*SHORT TASK:*
Only lines with the string "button" matter here; gather them from the material below.

*INFORMATION PROVIDED:*
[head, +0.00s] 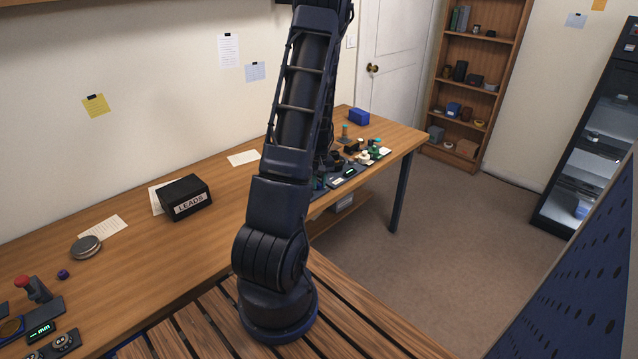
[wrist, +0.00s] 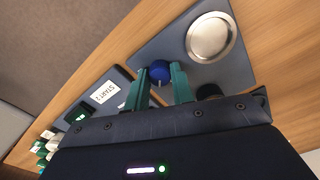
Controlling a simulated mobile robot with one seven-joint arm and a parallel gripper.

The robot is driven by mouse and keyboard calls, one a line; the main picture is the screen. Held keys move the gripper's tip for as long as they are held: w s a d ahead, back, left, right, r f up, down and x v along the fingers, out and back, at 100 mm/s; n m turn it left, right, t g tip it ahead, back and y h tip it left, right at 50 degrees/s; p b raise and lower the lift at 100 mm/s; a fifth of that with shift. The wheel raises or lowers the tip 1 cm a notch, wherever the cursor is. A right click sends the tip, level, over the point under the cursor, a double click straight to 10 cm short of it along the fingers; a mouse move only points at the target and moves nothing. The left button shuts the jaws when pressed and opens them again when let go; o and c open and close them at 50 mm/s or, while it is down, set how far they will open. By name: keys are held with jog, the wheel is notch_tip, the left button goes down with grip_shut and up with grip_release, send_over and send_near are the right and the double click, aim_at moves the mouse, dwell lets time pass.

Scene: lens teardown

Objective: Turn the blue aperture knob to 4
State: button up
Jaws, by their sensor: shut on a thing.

*OUTPUT OF THE EXERCISE:*
The robot is driven by mouse and keyboard calls, one a line; the main picture is the screen. Held keys move the gripper's tip for as long as they are held: w s a d ahead, back, left, right, r f up, down and x v along the fingers, out and back, at 100 mm/s; n m turn it left, right, t g tip it ahead, back and y h tip it left, right at 50 degrees/s; p b raise and lower the lift at 100 mm/s; a fifth of that with shift. The wheel raises or lowers the tip 1 cm a notch, wherever the cursor is. A right click sends the tip, level, over the point under the cursor, a double click straight to 10 cm short of it along the fingers; a mouse move only points at the target and moves nothing. The left button shuts the jaws when pressed and opens them again when let go; o and c open and close them at 50 mm/s or, while it is down, set how far they will open. By name: keys are held with jog, the wheel is notch_tip, the left button goes down with grip_shut and up with grip_release, send_over and send_near are the right and the double click, aim_at moves the mouse, dwell lets time pass.
State: button up

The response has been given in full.